*GIVEN TASK:* Copy out all lines where "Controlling" appears.

== GIVEN ENTRIES ==

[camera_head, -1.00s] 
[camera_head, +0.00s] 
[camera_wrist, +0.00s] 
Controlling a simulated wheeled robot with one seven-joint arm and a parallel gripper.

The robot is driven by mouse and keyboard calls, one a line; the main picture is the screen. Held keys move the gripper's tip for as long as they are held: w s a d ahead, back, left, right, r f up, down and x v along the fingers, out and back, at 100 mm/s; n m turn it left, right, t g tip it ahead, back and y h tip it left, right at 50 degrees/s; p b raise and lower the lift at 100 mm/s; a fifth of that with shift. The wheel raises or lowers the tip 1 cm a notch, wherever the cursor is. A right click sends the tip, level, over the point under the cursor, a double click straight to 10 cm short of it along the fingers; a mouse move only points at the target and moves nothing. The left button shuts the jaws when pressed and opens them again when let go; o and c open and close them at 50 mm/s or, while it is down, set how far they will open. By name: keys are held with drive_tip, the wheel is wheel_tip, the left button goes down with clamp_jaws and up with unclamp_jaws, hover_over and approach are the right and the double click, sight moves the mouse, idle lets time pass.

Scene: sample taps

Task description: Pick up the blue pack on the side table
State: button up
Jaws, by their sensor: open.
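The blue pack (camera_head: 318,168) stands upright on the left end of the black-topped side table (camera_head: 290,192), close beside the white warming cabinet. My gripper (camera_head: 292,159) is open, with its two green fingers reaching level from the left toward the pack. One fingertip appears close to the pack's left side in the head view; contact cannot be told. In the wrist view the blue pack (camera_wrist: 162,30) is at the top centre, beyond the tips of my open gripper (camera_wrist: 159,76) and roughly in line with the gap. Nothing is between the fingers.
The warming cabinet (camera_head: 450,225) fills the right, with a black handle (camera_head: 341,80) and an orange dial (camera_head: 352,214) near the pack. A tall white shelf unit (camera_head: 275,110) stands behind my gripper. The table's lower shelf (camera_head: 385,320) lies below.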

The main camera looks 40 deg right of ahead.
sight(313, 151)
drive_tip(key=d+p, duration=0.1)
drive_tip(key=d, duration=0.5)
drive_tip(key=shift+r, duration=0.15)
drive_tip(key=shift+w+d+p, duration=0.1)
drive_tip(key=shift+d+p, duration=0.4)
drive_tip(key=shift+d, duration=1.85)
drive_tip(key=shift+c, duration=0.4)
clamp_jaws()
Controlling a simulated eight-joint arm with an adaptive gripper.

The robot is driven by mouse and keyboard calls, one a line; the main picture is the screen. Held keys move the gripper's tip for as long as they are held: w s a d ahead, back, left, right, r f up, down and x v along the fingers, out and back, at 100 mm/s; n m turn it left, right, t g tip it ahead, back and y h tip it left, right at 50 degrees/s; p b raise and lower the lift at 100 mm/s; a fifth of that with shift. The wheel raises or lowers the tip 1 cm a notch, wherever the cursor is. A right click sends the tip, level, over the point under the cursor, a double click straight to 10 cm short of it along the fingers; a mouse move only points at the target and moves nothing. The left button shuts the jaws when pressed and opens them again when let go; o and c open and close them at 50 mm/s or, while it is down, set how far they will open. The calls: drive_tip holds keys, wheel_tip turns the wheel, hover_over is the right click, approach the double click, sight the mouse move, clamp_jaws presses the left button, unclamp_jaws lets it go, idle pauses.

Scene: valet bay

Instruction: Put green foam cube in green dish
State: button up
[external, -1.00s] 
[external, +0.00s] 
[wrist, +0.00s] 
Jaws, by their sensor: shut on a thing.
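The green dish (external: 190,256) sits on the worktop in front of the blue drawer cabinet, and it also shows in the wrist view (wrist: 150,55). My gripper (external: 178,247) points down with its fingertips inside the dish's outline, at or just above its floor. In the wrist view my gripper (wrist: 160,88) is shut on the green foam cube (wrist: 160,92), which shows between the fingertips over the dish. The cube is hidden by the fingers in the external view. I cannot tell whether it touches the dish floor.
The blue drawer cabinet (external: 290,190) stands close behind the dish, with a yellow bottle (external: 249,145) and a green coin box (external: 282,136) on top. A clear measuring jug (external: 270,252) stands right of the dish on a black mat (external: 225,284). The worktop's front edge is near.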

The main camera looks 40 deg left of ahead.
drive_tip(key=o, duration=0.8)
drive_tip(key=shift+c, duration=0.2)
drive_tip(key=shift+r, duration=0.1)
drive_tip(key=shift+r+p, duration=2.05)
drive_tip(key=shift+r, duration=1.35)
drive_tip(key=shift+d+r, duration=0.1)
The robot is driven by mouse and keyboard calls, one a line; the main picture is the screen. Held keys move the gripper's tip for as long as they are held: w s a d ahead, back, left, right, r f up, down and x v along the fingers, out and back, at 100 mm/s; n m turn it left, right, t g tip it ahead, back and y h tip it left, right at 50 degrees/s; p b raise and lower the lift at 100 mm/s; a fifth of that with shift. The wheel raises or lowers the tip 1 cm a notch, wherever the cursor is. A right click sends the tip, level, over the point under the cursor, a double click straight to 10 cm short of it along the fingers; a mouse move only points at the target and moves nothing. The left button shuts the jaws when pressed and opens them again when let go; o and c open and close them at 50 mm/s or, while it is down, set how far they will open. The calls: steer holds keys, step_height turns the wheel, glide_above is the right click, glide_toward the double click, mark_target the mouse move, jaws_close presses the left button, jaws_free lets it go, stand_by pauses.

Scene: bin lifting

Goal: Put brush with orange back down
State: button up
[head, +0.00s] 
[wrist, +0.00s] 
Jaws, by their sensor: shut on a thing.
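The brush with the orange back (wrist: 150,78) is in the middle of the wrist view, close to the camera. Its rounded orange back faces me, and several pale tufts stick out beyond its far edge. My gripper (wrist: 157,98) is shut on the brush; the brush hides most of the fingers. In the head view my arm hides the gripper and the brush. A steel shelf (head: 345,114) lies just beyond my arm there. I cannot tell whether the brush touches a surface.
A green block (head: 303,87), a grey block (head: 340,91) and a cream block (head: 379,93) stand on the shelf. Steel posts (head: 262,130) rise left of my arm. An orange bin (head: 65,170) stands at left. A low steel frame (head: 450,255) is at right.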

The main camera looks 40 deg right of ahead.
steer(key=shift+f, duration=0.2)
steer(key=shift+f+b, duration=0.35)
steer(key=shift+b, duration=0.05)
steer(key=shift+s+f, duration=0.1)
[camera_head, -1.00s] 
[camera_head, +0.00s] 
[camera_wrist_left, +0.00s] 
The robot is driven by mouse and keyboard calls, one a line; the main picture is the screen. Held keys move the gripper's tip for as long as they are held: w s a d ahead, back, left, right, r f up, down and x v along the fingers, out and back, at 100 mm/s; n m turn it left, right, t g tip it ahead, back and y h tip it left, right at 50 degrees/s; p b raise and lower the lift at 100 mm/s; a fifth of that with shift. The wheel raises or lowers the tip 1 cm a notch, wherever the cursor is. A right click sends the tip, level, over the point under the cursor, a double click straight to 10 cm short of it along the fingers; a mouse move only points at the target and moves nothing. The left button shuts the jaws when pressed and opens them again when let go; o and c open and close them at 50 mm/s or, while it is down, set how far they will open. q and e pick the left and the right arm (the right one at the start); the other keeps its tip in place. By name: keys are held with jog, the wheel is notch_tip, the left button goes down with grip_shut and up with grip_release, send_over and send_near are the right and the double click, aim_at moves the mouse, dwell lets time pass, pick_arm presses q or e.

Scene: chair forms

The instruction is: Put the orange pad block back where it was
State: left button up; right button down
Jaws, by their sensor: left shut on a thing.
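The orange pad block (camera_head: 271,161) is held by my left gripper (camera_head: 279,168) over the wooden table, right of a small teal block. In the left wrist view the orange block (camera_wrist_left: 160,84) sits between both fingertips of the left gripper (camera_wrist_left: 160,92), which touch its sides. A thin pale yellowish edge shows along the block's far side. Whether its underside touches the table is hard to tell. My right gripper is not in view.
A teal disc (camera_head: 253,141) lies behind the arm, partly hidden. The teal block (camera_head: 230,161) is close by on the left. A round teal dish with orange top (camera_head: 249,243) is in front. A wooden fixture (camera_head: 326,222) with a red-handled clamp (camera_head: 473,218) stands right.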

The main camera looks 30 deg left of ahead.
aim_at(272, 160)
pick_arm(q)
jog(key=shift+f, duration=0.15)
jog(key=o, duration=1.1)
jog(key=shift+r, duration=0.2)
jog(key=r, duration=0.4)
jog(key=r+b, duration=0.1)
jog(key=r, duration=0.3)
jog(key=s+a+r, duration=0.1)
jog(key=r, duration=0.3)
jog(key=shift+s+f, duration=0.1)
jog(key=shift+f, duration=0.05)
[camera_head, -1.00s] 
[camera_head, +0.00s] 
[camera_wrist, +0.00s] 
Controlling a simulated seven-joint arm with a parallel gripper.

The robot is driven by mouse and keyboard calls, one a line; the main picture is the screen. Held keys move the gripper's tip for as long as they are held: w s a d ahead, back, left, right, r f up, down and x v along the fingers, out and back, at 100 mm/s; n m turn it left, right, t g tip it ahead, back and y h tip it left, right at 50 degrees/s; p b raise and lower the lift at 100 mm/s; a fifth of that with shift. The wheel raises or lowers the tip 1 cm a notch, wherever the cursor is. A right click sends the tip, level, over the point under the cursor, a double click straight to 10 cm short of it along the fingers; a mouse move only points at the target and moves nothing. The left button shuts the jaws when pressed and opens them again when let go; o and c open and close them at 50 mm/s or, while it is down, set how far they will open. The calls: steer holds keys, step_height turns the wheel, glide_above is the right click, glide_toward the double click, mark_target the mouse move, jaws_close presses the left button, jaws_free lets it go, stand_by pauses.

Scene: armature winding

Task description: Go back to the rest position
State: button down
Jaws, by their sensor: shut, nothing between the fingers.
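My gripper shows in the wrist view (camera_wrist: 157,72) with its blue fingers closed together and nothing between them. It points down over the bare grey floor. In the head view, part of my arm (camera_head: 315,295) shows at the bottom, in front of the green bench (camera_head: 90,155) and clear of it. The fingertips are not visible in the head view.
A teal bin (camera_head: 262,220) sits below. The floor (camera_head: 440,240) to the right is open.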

===

*OUTPUT OF THE EXERCISE:*
Controlling a simulated wheeled robot with one seven-joint arm and a parallel gripper.
Controlling a simulated eight-joint arm with an adaptive gripper.
Controlling a simulated seven-joint arm with a parallel gripper.

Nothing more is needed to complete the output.